The issue before this court — -“the application of a nonstatutory time limitation in *283an action for damages” — has not been addressed by the Supreme Court. See City of Sherrill, 125 S.Ct at 1494 n. 14 (citing Oneida II, 470 U.S. at 244, 105 S.Ct. 12456 ). To extend this defense to the Tribe’s claim for money damages would be “novel indeed.” Oneida II, 470 U.S. at 244 n. 16, 105 S.Ct. 1245. The majority argues that, “[o]ne of the few incontestable propositions about this unusually complex and confusing area of law is that doctrines and categorizations applicable in other areas do not translate neatly to these claims.”7 Maj. Op. at 276. Such complexity is best addressed by relying on relevant precedent and established principles. Congressional action and centuries of precedent with regard to both Indian land claims and foundational distinctions between rights and remedies, coercive relief and damages, and legal claims and equitable relief, should guide the attempt to resolve this historic dispute.

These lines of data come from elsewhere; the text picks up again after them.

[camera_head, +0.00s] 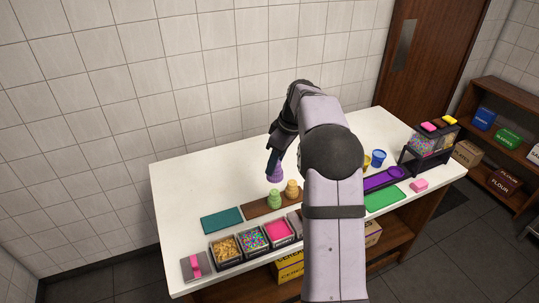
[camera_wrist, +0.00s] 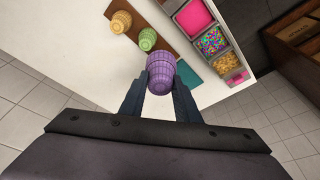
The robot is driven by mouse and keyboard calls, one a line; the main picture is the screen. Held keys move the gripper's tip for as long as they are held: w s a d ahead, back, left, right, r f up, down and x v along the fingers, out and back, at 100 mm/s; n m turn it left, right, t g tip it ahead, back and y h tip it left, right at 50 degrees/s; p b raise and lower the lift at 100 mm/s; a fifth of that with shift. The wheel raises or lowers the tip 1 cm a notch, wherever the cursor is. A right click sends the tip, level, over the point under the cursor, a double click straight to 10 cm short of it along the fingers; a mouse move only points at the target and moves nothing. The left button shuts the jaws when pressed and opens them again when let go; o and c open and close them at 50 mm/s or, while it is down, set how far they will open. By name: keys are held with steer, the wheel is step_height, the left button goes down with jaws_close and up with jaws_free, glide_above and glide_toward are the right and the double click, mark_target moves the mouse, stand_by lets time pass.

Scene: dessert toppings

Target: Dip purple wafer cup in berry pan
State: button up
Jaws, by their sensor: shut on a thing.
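My gripper (camera_head: 273,164) is shut on the purple wafer cup (camera_head: 275,172) and holds it in the air above the white table. In the wrist view the purple cup (camera_wrist: 161,70) sits between the two dark fingertips of my gripper (camera_wrist: 160,85). The berry pan (camera_head: 279,231) holds bright pink topping and stands in the row at the table's front edge; its pink filling (camera_wrist: 194,18) also shows at the top of the wrist view. The cup is behind the pan and well apart from it.
Beside the pink pan are a sprinkle pan (camera_head: 253,238) and a golden crumb pan (camera_head: 226,247). A green cup (camera_head: 274,199) and a tan cup (camera_head: 292,189) stand on a brown board (camera_head: 256,207). A teal mat (camera_head: 221,219) lies left. My arm hides the table's middle.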

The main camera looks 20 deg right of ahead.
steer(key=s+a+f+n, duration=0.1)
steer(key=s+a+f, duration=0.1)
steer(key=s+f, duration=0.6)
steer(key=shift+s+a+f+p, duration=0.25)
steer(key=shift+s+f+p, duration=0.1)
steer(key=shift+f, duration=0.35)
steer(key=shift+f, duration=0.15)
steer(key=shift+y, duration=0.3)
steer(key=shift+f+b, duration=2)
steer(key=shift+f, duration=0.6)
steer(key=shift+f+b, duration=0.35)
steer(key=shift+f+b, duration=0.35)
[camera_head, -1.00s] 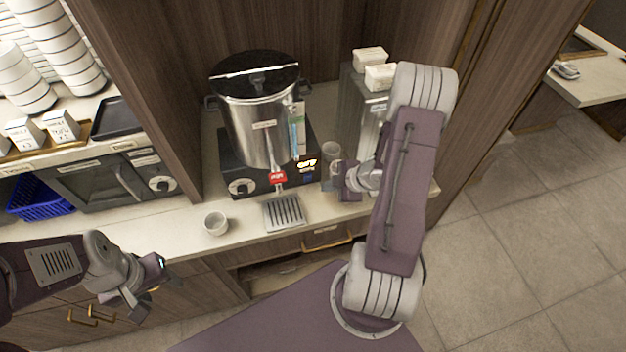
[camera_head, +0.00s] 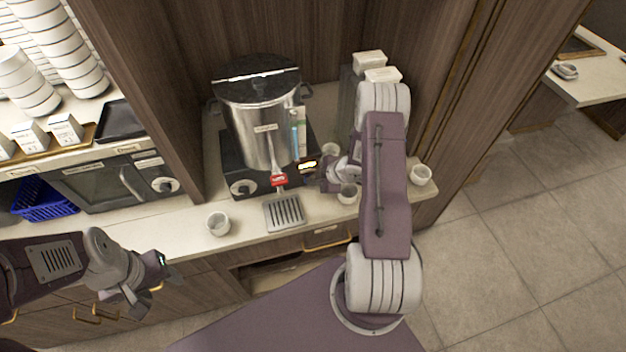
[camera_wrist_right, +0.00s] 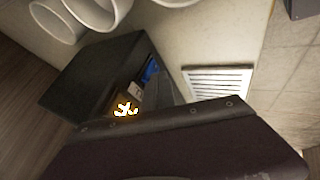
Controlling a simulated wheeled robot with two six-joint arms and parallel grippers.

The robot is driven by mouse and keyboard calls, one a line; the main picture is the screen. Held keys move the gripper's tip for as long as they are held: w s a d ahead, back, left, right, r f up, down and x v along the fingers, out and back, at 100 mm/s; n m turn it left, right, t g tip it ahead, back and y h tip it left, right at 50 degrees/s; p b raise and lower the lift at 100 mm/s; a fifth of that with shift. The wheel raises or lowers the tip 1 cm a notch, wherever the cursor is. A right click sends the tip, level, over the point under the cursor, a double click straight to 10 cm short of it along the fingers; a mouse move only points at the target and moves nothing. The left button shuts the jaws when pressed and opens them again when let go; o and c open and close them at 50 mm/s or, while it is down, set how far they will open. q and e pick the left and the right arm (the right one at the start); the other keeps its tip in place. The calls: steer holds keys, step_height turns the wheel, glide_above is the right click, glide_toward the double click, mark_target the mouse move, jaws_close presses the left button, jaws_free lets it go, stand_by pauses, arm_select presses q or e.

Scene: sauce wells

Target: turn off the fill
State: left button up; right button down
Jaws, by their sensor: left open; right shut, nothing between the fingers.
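A steel urn (camera_head: 262,132) with a dark lid and a sight tube on its right side stands on a black base (camera_head: 236,160). Its front tap has a red tag (camera_head: 278,180). The base has a round knob (camera_head: 242,187) at the left and a lit yellow display (camera_head: 307,166) at the right. The display also shows in the right wrist view (camera_wrist_right: 125,108), near a blue part (camera_wrist_right: 150,70). My right gripper (camera_head: 314,179) is shut and empty, close to the base's right front corner; contact cannot be told. My left gripper (camera_head: 138,298) is open, in front of the counter's left part.
A slotted drip tray (camera_head: 284,213) lies below the tap. One white cup (camera_head: 218,224) stands left of it; others (camera_head: 420,175) stand to the right, near my right arm. A microwave-like oven (camera_head: 104,187) is at left.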

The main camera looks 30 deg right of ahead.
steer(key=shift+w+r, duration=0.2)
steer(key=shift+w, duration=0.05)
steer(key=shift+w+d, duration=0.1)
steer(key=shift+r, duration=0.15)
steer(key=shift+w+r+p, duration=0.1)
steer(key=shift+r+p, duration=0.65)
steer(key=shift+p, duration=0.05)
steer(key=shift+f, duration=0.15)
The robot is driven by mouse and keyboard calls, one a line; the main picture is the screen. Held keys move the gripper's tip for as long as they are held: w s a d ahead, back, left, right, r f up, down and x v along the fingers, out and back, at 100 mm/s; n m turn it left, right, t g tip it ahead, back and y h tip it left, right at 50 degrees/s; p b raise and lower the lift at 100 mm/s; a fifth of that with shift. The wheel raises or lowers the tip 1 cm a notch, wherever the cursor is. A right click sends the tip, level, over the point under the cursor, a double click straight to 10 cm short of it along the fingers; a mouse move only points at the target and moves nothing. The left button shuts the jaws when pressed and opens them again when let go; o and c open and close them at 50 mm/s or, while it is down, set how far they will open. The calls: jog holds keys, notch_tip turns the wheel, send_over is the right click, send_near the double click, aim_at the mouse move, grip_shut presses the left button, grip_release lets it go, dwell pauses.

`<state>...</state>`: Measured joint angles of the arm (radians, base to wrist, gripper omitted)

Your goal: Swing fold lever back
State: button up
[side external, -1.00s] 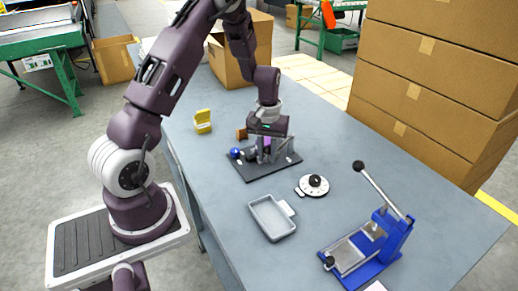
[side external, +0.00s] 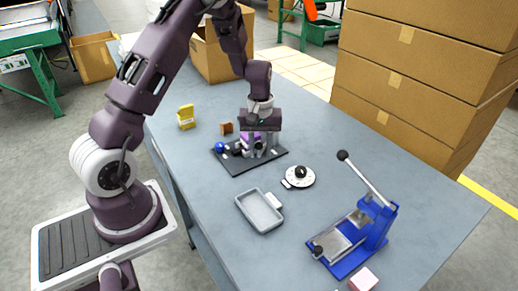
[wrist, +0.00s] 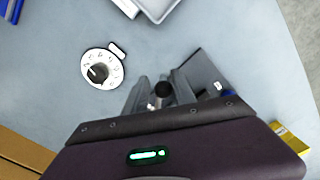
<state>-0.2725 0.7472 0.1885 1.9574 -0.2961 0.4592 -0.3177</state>
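The folder gluer is a dark base plate (side external: 236,167) with a blue ball knob (side external: 220,147) at its left end, a purple part (side external: 247,140) and grey metal parts. Its plate also shows partly in the wrist view (wrist: 205,72). My gripper (side external: 262,154) points down over the plate, its two fingers apart. In the wrist view, a black round knob (wrist: 163,89) on a metal stem shows between the fingers of my gripper (wrist: 155,98), with no clear grip on it. The fingers hide part of the gluer, and I cannot tell which part is the fold lever.
A white dial (side external: 299,177) and a grey tray (side external: 259,212) lie in front of the gluer. A blue lever press (side external: 372,232) stands at right. A yellow block (side external: 186,118) and a small brown block (side external: 227,128) sit behind. Stacked cartons (side external: 400,85) border the right side.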

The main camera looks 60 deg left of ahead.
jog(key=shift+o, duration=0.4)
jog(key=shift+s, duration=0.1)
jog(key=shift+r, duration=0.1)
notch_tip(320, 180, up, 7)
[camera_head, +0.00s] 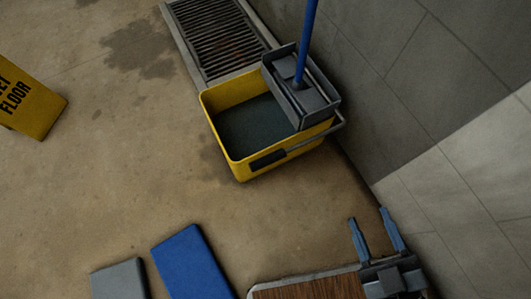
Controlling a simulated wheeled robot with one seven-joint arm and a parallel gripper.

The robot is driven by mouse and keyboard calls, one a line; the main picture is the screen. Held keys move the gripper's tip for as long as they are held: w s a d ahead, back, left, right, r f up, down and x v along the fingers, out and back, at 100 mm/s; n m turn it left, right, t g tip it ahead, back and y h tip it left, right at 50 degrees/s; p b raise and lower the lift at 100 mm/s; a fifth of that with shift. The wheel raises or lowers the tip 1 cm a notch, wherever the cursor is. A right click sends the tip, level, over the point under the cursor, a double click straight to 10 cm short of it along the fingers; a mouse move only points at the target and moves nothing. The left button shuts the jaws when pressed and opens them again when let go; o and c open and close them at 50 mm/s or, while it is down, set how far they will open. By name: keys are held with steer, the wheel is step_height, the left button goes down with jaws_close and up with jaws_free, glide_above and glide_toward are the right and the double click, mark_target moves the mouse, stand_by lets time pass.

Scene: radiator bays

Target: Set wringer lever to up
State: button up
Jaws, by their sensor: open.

The plaintiffs here seek relief under two theories, ejectment and trespass. As noted, all claims were brought prior to expiration of the relevant statute of limitations. Historically, both ejectment and trespass are actions at law. Dan B. Dobbs, Law of Remedies §§ 5.1, 5.10(1) (2d ed.1993). Unless a party’s delay amounts to either an estoppel or waiver, it does not bar a party’s access to remedies at law. Id. at § 2.4(4) (“When laches does not amount to estoppel or waiver, it does not ordinarily bar legal claims, only equitable remedies.”). Furthermore, laches is not a com-píete defense to a claim. “Because laches is based on prejudice to the defendant, the bar it raises should be no broader than the prejudice shown.” Id.

A. Ejectment and Laches

An action for ejectment generally seeks two remedies, restoration of possession and damages equivalent to the fair market rent for the period the plaintiff was wrongfully out of possession, sometimes referred to as mesne profits. Id. at § 5.10(1). Reinstatement of one’s possessory interest in land is typically the most salient of the two remedies. It is hardly surprising, therefore, that some jurisdictions have chosen to make the doctrine of laches available to defendants in ejectment actions where a coercive remedy is sought. See Maj. Op. at 275-76 n. 5. New York courts have held, for example, that “[a]n equitable defense is good in ejectment.” Dixey v. Dixey, 196 A.D. 352, 354, 187 N.Y.S. 879 (2d Dep’t 1921) (citing Phillips v. Gorham, 17 N.Y. 270 (1858)).

The defense of laches pertains only to the remedy sought, not the cause of action itself. The elements of laches are both delay and prejudice. City of Sherrill, 125 S.Ct. at 1491 (“laches, a doctrine focused on one side’s inaction and the other’s legitimate reliance, may bar long-dormant claims for equitable relief’); Kansas v. Colorado, 514 U.S. 673, 687, 115 S.Ct. 1733, 131 L.Ed.2d 759 (1995) (“The defense of laches requires proof of (1) lack of diligence by the party against whom the defense is asserted, and (2) prejudice to the *284party asserting the defense.” (internal quotations omitted)); Penn Mut. Life Ins. Co. v. City of Austin, 168 U.S. 685, 698, 18 S.Ct. 223, 42 L.Ed. 626 (1898) (“The reason upon which the rule [of laches] is based is not alone the lapse of time during which the neglect to enforce the right has existed, but the changes of condition which may have arisen during the period in which there has been neglect.”); see also Fred F. Lawrence, A Treatise on the Substantive Law of Equity Jurisprudence, § 1037 (1929) (“Being, like all other equitable relief, purely protective, it is not to be inferred from delay alone, but rather from the consequences which may under the circumstances flow from it.”). The nature of the remedy sought will necessarily change the court’s analysis of the effect of delay. “[E]quity may, in the exercise of its own inherent powers, refuse relief where it is sought after undue and unexplained delay, and when injustice would be done, in the particular case, by granting the relief asked.” Abraham v. Ordway, 158 U.S. 416, 420, 15 S.Ct. 894, 39 L.Ed. 1036 (1895) (emphasis added). “[L]aehes is not, like limitation, a mere matter of time; but principally a question of the inequity of permitting the claim to be enforced.” Galliher v. Cadwell, 145 U.S. 368, 373, 12 S.Ct. 873, 36 L.Ed. 738 (1892). Thus, the application of the equitable defense of laches is, by its nature and function, confined by the particular prejudice caused by the remedy.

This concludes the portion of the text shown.